* EXERCISE REQUIREMENTS *
Repeat each line of the material below exactly as it appears, minus any pictures.

* SOURCE EXCERPT *
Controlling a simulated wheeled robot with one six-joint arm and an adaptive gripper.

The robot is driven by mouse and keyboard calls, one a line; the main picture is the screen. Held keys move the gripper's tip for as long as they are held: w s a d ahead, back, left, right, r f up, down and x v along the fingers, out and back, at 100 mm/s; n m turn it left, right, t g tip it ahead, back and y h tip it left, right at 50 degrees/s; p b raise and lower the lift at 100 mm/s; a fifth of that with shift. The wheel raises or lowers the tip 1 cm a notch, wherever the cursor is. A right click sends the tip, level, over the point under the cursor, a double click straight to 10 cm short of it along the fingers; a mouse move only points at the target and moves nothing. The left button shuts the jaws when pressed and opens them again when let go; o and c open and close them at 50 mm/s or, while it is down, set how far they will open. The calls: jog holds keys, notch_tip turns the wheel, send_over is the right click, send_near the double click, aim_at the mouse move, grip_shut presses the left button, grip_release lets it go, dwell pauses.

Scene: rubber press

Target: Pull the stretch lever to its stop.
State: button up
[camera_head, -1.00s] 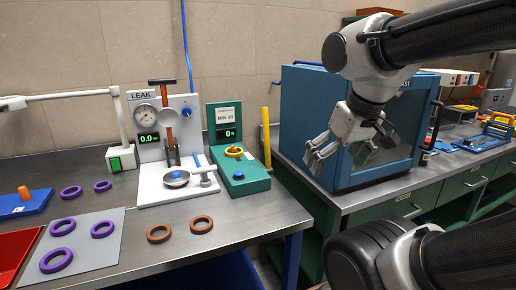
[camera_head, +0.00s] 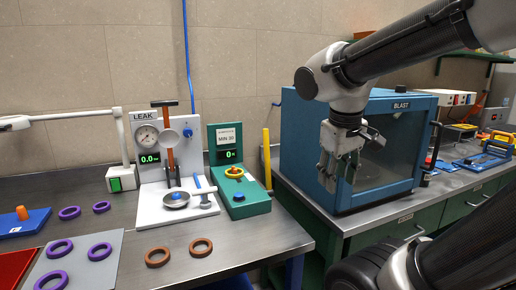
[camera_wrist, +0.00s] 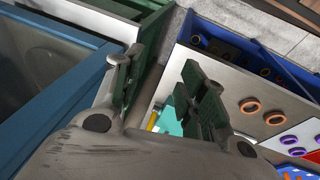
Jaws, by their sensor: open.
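The stretch unit is a green fixture (camera_head: 245,204) with a "MIN 30" label, a display reading 0, a yellow-and-red ring on its top and a blue knob. A yellow upright bar (camera_head: 267,158) stands at its right side and looks like the lever. My gripper (camera_head: 336,178) is open and empty, pointing down in front of the blue blast cabinet, to the right of the bar and apart from it. In the wrist view my gripper (camera_wrist: 160,68) has spread fingers. A small yellow piece (camera_wrist: 152,119) beside teal shows between them, partly hidden.
The blast cabinet (camera_head: 310,157) stands close behind my gripper. The leak tester (camera_head: 150,205) is left of the green fixture. Brown rings (camera_head: 158,257), purple rings (camera_head: 60,249) and a grey mat (camera_head: 118,248) lie on the bench. A gap separates the two benches.

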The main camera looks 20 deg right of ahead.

* TASK ANSWER *
Controlling a simulated wheeled robot with one six-joint arm and an adaptive gripper.

The robot is driven by mouse and keyboard calls, one a line; the main picture is the screen. Held keys move the gripper's tip for as long as they are held: w s a d ahead, back, left, right, r f up, down and x v along the fingers, out and back, at 100 mm/s; n m turn it left, right, t g tip it ahead, back and y h tip it left, right at 50 degrees/s; p b raise and lower the lift at 100 mm/s; a fifth of that with shift. The wheel raises or lowers the tip 1 cm a notch, wherever the cursor is. A right click sends the tip, level, over the point under the cursor, a double click straight to 10 cm short of it along the fingers; a mouse move only points at the target and moves nothing. The left button shuts the jaws when pressed and opens them again when let go; o and c open and close them at 50 mm/s or, while it is down, set how far they will open. The calls: jog holds keys, notch_tip turns the wheel, send_over is the right click, send_near the double click, aim_at the mouse move, grip_shut presses the left button, grip_release lets it go, dwell pauses.

Scene: rubber press

Target: Pull the stretch lever to its stop.
State: button up
[camera_head, -1.00s] 
[camera_head, +0.00s] 
[camera_wrist, +0.00s] 
Jaws, by their sensor: open.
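The stretch unit is a green fixture (camera_head: 245,204) with a "MIN 30" label, a display reading 0, a yellow-and-red ring on its top and a blue knob. A yellow upright bar (camera_head: 267,158) stands at its right side and looks like the lever. My gripper (camera_head: 336,178) is open and empty, pointing down in front of the blue blast cabinet, to the right of the bar and apart from it. In the wrist view my gripper (camera_wrist: 160,68) has spread fingers. A small yellow piece (camera_wrist: 152,119) beside teal shows between them, partly hidden.
The blast cabinet (camera_head: 310,157) stands close behind my gripper. The leak tester (camera_head: 150,205) is left of the green fixture. Brown rings (camera_head: 158,257), purple rings (camera_head: 60,249) and a grey mat (camera_head: 118,248) lie on the bench. A gap separates the two benches.

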The main camera looks 20 deg right of ahead.

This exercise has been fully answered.